Prompt: Set the listing down unchanged, minus every embedded image.
★ ★ ★ ★ ★ ★ ★
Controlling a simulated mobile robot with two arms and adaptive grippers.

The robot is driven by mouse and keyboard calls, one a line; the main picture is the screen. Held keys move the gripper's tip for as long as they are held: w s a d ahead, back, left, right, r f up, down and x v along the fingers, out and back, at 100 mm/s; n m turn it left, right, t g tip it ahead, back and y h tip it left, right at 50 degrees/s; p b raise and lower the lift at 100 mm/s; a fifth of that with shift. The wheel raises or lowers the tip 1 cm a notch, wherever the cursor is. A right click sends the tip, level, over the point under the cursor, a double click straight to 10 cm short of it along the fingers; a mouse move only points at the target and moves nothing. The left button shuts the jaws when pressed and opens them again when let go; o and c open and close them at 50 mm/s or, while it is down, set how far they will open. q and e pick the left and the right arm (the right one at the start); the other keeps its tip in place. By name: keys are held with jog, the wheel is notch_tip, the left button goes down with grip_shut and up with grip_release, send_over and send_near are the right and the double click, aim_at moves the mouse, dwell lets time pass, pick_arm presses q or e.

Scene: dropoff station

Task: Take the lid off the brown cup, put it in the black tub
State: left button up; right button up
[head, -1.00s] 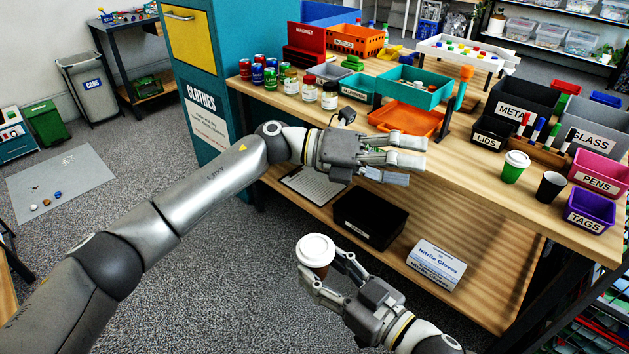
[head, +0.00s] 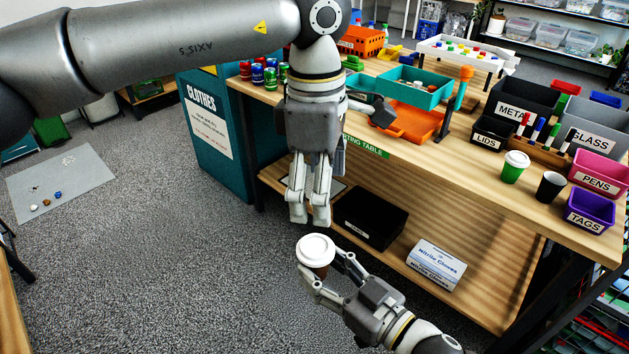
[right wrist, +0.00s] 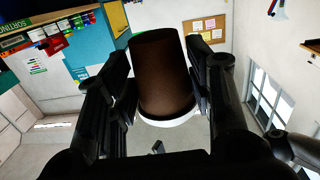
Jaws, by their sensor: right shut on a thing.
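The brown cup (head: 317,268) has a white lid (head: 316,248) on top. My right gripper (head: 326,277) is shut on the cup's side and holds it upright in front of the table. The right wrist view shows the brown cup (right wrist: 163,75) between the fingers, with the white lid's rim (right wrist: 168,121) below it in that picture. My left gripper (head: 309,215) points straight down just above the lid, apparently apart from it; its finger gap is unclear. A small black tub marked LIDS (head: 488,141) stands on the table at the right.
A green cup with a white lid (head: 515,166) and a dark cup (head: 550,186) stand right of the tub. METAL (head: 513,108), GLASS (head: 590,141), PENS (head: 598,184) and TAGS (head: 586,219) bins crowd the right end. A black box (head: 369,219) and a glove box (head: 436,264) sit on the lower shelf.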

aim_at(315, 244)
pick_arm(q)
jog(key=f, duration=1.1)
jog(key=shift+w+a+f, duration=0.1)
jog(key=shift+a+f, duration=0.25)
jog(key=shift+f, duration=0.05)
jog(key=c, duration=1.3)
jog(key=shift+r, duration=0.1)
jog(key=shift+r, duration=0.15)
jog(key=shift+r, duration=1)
★ ★ ★ ★ ★ ★ ★
The reply:
Controlling a simulated mobile robot with two arms and adaptive grippers.

The robot is driven by mouse and keyboard calls, one a line; the main picture is the screen. Held keys move the gripper's tip for as long as they are held: w s a d ahead, back, left, right, r f up, down and x v along the fingers, out and back, at 100 mm/s; n m turn it left, right, t g tip it ahead, back and y h tip it left, right at 50 degrees/s; p b raise and lower the lift at 100 mm/s; a fifth of that with shift. The wheel raises or lowers the tip 1 cm a notch, wherever the cursor is. A right click sends the tip, level, over the point under the cursor, a double click straight to 10 cm short of it along the fingers; a mouse move only points at the target and moves nothing. The left button shuts the jaws when pressed and opens them again when let go; o and c open and close them at 50 mm/s or, while it is down, set how far they will open. q and e pick the left and the right arm (the right one at the start); the other keeps its tip in place. By name: keys are held with jog, the wheel is notch_tip, the left button goes down with grip_shut and up with grip_release, send_over and send_near are the right and the double click, aim_at moves the mouse, dwell lets time pass, pick_arm presses q or e.

Scene: dropoff station

Task: Take the lid off the brown cup, put it in the black tub
State: left button up; right button up
[head, -1.00s] 
[head, +0.00s] 
[right wrist, +0.00s] 
Jaws, by their sensor: right shut on a thing.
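The brown cup (head: 317,268) has a white lid (head: 316,248) on top. My right gripper (head: 326,277) is shut on the cup's side and holds it upright in front of the table. The right wrist view shows the brown cup (right wrist: 163,75) between the fingers, with the white lid's rim (right wrist: 168,121) below it in that picture. My left gripper (head: 309,215) points straight down just above the lid, apparently apart from it; its finger gap is unclear. A small black tub marked LIDS (head: 488,141) stands on the table at the right.
A green cup with a white lid (head: 515,166) and a dark cup (head: 550,186) stand right of the tub. METAL (head: 513,108), GLASS (head: 590,141), PENS (head: 598,184) and TAGS (head: 586,219) bins crowd the right end. A black box (head: 369,219) and a glove box (head: 436,264) sit on the lower shelf.

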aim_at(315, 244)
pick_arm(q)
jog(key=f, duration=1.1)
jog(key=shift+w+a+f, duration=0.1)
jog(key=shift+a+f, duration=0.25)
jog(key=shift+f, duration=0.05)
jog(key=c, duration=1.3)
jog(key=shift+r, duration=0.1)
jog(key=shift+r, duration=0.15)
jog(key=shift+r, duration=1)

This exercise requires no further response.